>> start Information supplied

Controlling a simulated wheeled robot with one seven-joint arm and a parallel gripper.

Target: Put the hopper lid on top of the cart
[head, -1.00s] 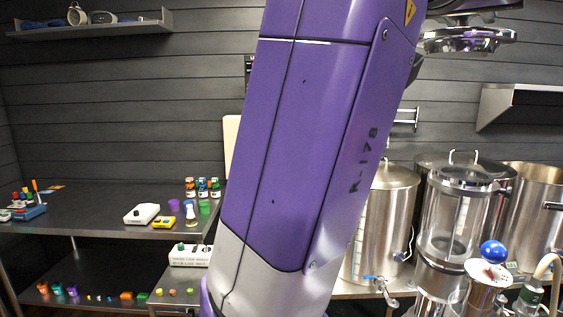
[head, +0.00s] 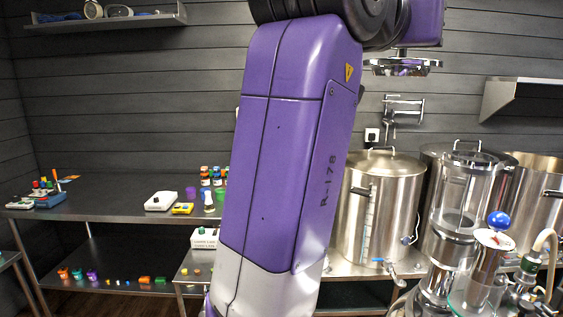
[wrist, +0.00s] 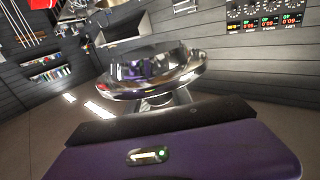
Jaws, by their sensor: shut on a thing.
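A shiny round metal disc, apparently the hopper lid (head: 402,68), hangs roughly level in the air at the upper right of the head view. It fills the middle of the wrist view (wrist: 150,85) as a mirror-like dish. My gripper (head: 402,54) is shut on it from above; the fingertips are small and mostly hidden. A clear cylinder on a steel body, perhaps the hopper (head: 463,200), stands at the right. My arm hides the middle of the head view.
A dark table (head: 110,208) with small boxes and bottles stands left, with small coloured items on its lower shelf (head: 85,270). A steel kettle (head: 380,205) and a blue-knobbed vessel (head: 490,265) stand right. A wall shelf (head: 110,20) is upper left.

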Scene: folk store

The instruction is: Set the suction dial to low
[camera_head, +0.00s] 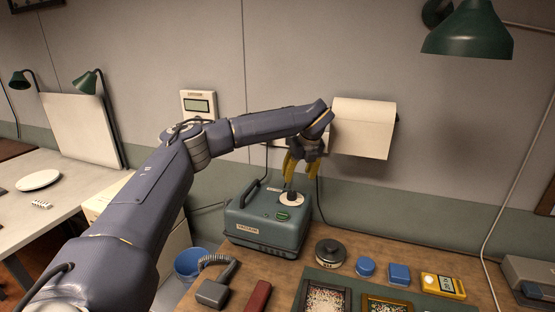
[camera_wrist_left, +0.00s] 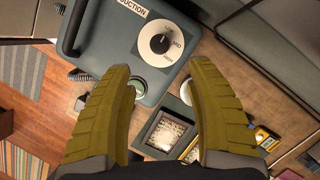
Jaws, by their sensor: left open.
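The suction dial (camera_head: 292,198) is a black knob on a round white plate, on top of a grey-green vacuum unit (camera_head: 265,232). In the left wrist view the dial (camera_wrist_left: 159,43) lies just beyond the fingertips, with small lettering around it. A light pointer mark seems to show on the knob, but its exact setting is hard to read. My left gripper (camera_head: 299,172) hangs over the dial, its yellow fingers pointing down. In the wrist view the left gripper (camera_wrist_left: 160,68) is open, with nothing between its fingers. My right gripper is out of view.
A green button (camera_head: 283,214) sits in front of the dial, and a black handle (camera_head: 252,192) runs along the unit's left. A round dark tin (camera_head: 330,252), blue containers (camera_head: 399,274) and a yellow meter (camera_head: 443,286) stand to the right. A paper roll (camera_head: 363,128) hangs behind.

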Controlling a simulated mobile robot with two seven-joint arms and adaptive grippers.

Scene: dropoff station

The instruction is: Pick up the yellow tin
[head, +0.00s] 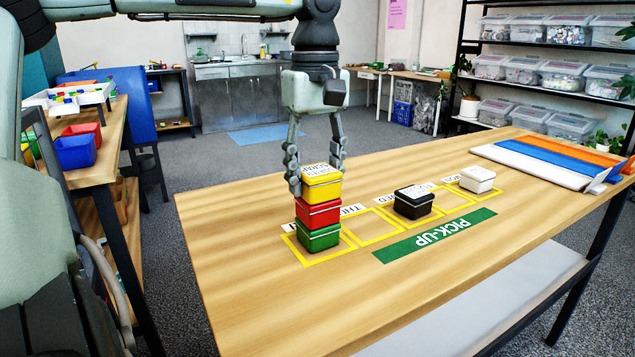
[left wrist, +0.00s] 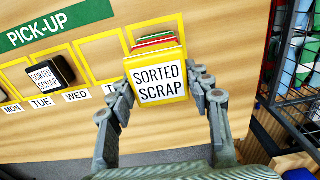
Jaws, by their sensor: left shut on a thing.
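The yellow tin (head: 322,188) is the top of a stack of three, above a red tin (head: 318,214) and a green tin (head: 318,236). The stack stands in the leftmost yellow-outlined square of the table. My left gripper (head: 316,180) points down from above with its fingers on either side of the yellow tin, shut on it. In the left wrist view the yellow tin (left wrist: 159,80) shows its "SORTED SCRAP" label between the fingers. The red and green tins show only as thin edges behind it. I cannot tell whether the yellow tin still touches the red one. My right gripper is not in view.
A black tin (head: 413,203) and a white tin (head: 477,180) stand in other squares to the right on the wooden table (head: 240,270). A green PICK-UP strip (head: 435,236) lies in front. Blue, orange and white folders (head: 560,160) lie at the far right. The table's near left is clear.

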>> end Information supplied

• [Request]:
Word for word, quote the lines above. Omit the pictures.

• [Task solution]:
Controlling a simulated wheeled robot with one seven-joint arm and a parallel gripper.

Target: Put the hopper lid on top of the cart
[head, -1.00s] 
[head, +0.00s] 
[wrist, +0.00s] 
Jaws, by their sensor: shut on a thing.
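A shiny round metal disc, apparently the hopper lid (head: 402,68), hangs roughly level in the air at the upper right of the head view. It fills the middle of the wrist view (wrist: 150,85) as a mirror-like dish. My gripper (head: 402,54) is shut on it from above; the fingertips are small and mostly hidden. A clear cylinder on a steel body, perhaps the hopper (head: 463,200), stands at the right. My arm hides the middle of the head view.
A dark table (head: 110,208) with small boxes and bottles stands left, with small coloured items on its lower shelf (head: 85,270). A steel kettle (head: 380,205) and a blue-knobbed vessel (head: 490,265) stand right. A wall shelf (head: 110,20) is upper left.

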Scene: folk store

The instruction is: Set the suction dial to low
[camera_head, +0.00s] 
[camera_wrist_left, +0.00s] 
Jaws, by their sensor: left open.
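The suction dial (camera_head: 292,198) is a black knob on a round white plate, on top of a grey-green vacuum unit (camera_head: 265,232). In the left wrist view the dial (camera_wrist_left: 159,43) lies just beyond the fingertips, with small lettering around it. A light pointer mark seems to show on the knob, but its exact setting is hard to read. My left gripper (camera_head: 299,172) hangs over the dial, its yellow fingers pointing down. In the wrist view the left gripper (camera_wrist_left: 160,68) is open, with nothing between its fingers. My right gripper is out of view.
A green button (camera_head: 283,214) sits in front of the dial, and a black handle (camera_head: 252,192) runs along the unit's left. A round dark tin (camera_head: 330,252), blue containers (camera_head: 399,274) and a yellow meter (camera_head: 443,286) stand to the right. A paper roll (camera_head: 363,128) hangs behind.

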Controlling a simulated mobile robot with two seven-joint arms and adaptive grippers.

Scene: dropoff station

The instruction is: Pick up the yellow tin
[head, +0.00s] 
[left wrist, +0.00s] 
Jaws, by their sensor: left shut on a thing.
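The yellow tin (head: 322,188) is the top of a stack of three, above a red tin (head: 318,214) and a green tin (head: 318,236). The stack stands in the leftmost yellow-outlined square of the table. My left gripper (head: 316,180) points down from above with its fingers on either side of the yellow tin, shut on it. In the left wrist view the yellow tin (left wrist: 159,80) shows its "SORTED SCRAP" label between the fingers. The red and green tins show only as thin edges behind it. I cannot tell whether the yellow tin still touches the red one. My right gripper is not in view.
A black tin (head: 413,203) and a white tin (head: 477,180) stand in other squares to the right on the wooden table (head: 240,270). A green PICK-UP strip (head: 435,236) lies in front. Blue, orange and white folders (head: 560,160) lie at the far right. The table's near left is clear.

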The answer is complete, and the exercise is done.